A: Amazon splits automatic targeting into close match, loose match, substitutes, and complements. Close match shows your ads for searches very similar to your listing keywords, comparable to phrase and exact match in manual campaigns. Loose match casts a wider net for broadly related searches, similar to broad match. Substitutes place your ads on competitor product pages for shoppers considering alternatives. Complements show your ads alongside products that pair naturally with yours, targeting buyers who are likely to need both.
Q: When should I use substitutes targeting and when should I use complements targeting?
A: Substitutes targeting makes the most sense when you have a clear competitive advantage, such as a lower price, more features, or a stronger guarantee, because you are directly competing for attention on a rival's product page. Complements targeting works best when your product is a natural companion to something else, for example advertising hiking socks on a hiking boots listing, or when you are launching a new product to an audience that already buys related items from you. Both options tend to cost more per click than close and loose match, so they require a clear strategic reason to use them.
Q: How should I structure my automatic campaign ad groups to get clear, actionable data from the search terms report?
A: Rather than putting all four targeting groups into one ad group, split them into four separate ad groups, one per targeting group. This way, when you open the search terms report, you immediately know which targeting type generated each search term and can make cleaner decisions about what to move to manual campaigns, what to set as a negative, and which group to scale or pause. Running everything together produces mixed results that are harder to interpret and act on.
Q: How do I turn keyword discoveries from an auto campaign into manual campaign targets?
A: Review your search terms report regularly and identify search terms that are generating sales at an acceptable cost. Move those terms into a manual campaign as exact or phrase match keywords to give yourself full bid control. At the same time, add those same terms as negatives in your auto campaign so it continues hunting for new, undiscovered keywords rather than repeatedly spending on terms you are already targeting manually. This harvest-and-transfer process is what makes automatic campaigns a long-term research tool rather than just a launch tactic.
Q: Does the quality of my product listing affect how well my automatic campaigns perform?

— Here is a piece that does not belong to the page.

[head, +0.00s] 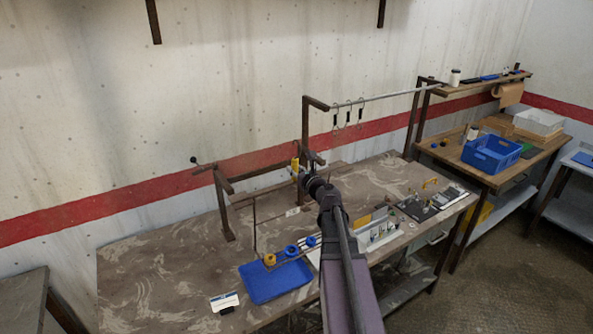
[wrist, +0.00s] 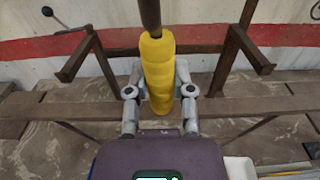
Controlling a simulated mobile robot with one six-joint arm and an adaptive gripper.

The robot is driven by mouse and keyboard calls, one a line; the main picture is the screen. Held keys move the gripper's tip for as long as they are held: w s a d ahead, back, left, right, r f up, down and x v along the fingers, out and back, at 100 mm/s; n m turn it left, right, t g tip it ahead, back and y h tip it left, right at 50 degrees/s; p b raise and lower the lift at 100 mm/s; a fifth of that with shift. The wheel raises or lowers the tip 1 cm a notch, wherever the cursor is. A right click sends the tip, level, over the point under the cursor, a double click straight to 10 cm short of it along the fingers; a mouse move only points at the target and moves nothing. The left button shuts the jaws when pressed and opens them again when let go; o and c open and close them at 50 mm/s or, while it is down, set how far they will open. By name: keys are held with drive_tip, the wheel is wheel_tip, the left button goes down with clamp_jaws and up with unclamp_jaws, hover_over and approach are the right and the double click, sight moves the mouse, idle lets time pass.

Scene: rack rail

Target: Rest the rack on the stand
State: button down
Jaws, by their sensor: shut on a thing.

A: Yes, directly. Automatic campaigns pull targeting information from your listing title, bullet points, description, backend search terms, and even image tags. If your listing is thin on relevant keywords or does not clearly describe what your product is, the algorithm has less to work with and will serve your ads to less relevant audiences. A well-optimized listing is essentially the brief you hand Amazon for its automatic targeting, so improving it will consistently improve the relevance and quality of the traffic your auto campaign generates.